DVMS and the fundamental nature of chemical bonding

Description:

Modern electronic structure theory programs can calculate highly accurate wave functions describing the electrons in a molecule. The most well developed methods use molecular orbital theory. However, interpreting these wave functions in terms of classical chemical bonding motifs (single bonds, double bonds etc.) in a rigorous way is difficult. Enter the Dynamic Voronoi Metropolis Sampling method, which is being developed to connect the high dimensional and difficult to visualise electronic wave function with bonding structures. For the first time, with this method we can rationalise observational chemistry rules rigorously from calculation, including concepts like “curly arrows” describing electron motion through reactive processes.
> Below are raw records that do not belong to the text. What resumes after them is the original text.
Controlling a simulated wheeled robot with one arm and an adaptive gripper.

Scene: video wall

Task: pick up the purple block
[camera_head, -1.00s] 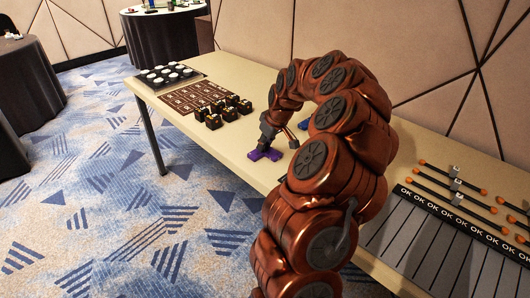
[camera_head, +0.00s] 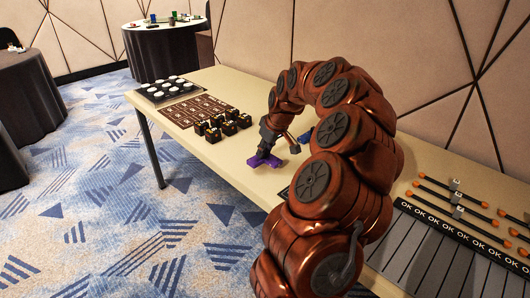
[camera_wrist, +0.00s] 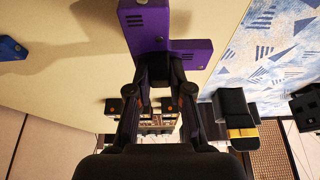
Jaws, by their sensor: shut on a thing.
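The purple block (camera_head: 265,160) is a flat, stepped piece near the front edge of the table, in the middle of the head view. My gripper (camera_head: 265,151) points down over it and is shut on it. In the wrist view the purple block (camera_wrist: 150,32) sits between the fingertips of my gripper (camera_wrist: 160,68), with a wide part to the left and a narrower arm to the right. A soft shadow lies on the table left of the block, so it seems a little above the top. The gripped part is partly hidden by the fingers.
Several black boxes (camera_head: 222,122) stand left of my gripper, by a brown printed board (camera_head: 198,107) and a tray with white discs (camera_head: 166,88). A blue block (camera_wrist: 12,48) lies on the table (camera_head: 225,168) behind my gripper. Orange-tipped rods (camera_head: 455,208) lie at the right.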

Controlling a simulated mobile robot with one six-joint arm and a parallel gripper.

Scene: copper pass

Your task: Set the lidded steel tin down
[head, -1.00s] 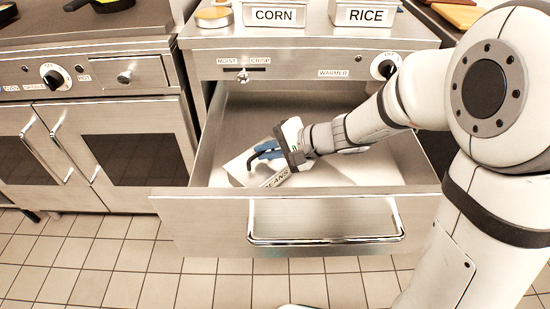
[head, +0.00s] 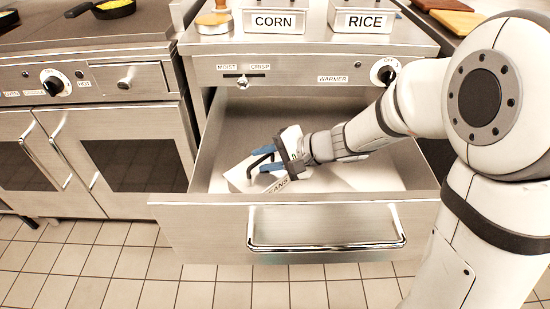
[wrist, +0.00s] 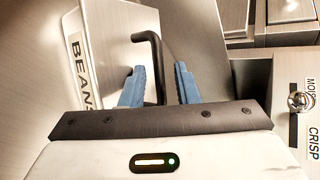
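The steel tin labelled BEANS (head: 241,175) is inside the open warmer drawer, turned at an angle behind the drawer front. Its lid carries a black bent handle (head: 259,156). My gripper (head: 263,158) reaches in from the right, with its two blue fingers spread on either side of the handle. In the wrist view, the tin (wrist: 112,45) lies on the left and the handle stands between the fingertips (wrist: 160,66), with a clear gap on the right finger's side. My gripper is open around the handle. The tin's lower part is hidden by the drawer front.
The open drawer (head: 200,220) has a long bar handle and bare floor to the right of the tin. CORN (head: 273,19) and RICE (head: 362,19) tins stand on the counter above, beside a wooden-knobbed press (head: 214,19). An oven (head: 125,150) is left.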

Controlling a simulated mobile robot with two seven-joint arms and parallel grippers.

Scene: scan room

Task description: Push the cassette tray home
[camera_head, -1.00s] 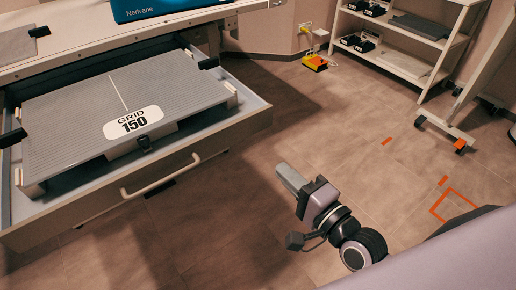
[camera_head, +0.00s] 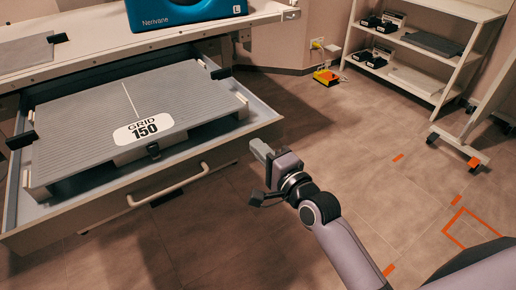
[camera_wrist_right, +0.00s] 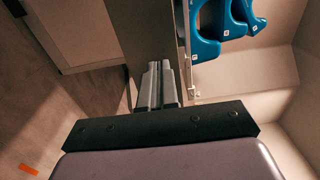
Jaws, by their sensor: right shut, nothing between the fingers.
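The cassette tray (camera_head: 262,124) is an open drawer under the table, pulled out toward me, with a bar handle (camera_head: 170,185) on its front. A grey ribbed grid plate (camera_head: 80,122) labelled GRID 150 lies in it. My right gripper (camera_head: 256,148) is shut and empty, just right of the tray's front right corner; I cannot tell whether it touches. In the right wrist view the shut fingers (camera_wrist_right: 157,88) point along a grey-brown panel (camera_wrist_right: 148,30). My left gripper is not in view.
A white tabletop (camera_head: 90,50) above the tray carries a blue case (camera_head: 185,8) and a grey plate (camera_head: 25,50). A white shelf unit (camera_head: 420,80) stands at the back right, and a yellow-orange item (camera_head: 326,76) lies by the wall. The floor to the right is open, with orange marks (camera_head: 470,228).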

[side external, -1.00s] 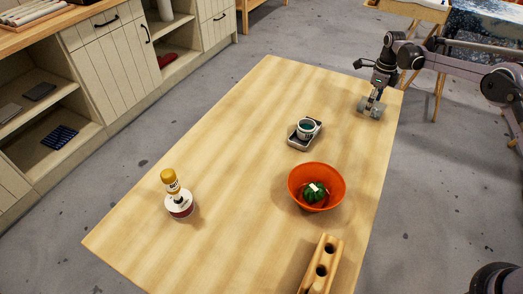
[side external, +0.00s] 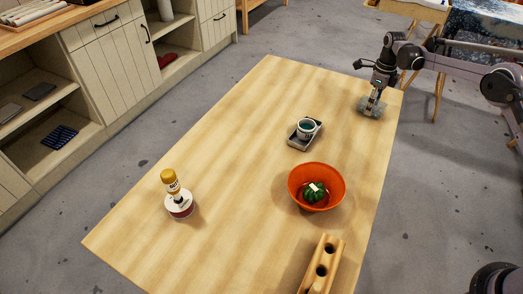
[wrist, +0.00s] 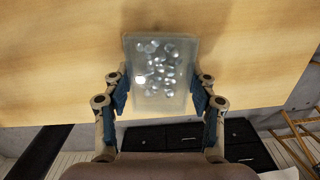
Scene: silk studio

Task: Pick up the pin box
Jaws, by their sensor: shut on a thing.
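The pin box (wrist: 160,104) is a clear, flat box with several shiny round pins inside. In the wrist view it lies between the two blue finger pads of my gripper (wrist: 160,100), which press on its left and right sides. In the side external view the box (side external: 369,112) is a small greyish patch at the far right corner of the table, under my gripper (side external: 371,102). My gripper is shut on the box. I cannot tell any clear gap between the box and the table.
The table's right edge is close to the box.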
This project will develop the application of DVMS to novel systems, driving fundamental understanding of the nature of the chemical bond. In particular, this project will investigate the energetic contribution of particular electron domains to the total electronic energy to elucidate the role of particular electrons in a range of bonding scenarios, including charge-shift bonds, and investigate DVMS-like decompositions of wave functions beyond the clamped-nuclei electronic wave function, such as vibrational wave functions in high symmetry situations and nucleon wave functions. 

This project has potential to develop collaborative research with international partners. Suitable candidates will have some familiarity with physical/chemical and mathematical concepts, and engage in scientific programming.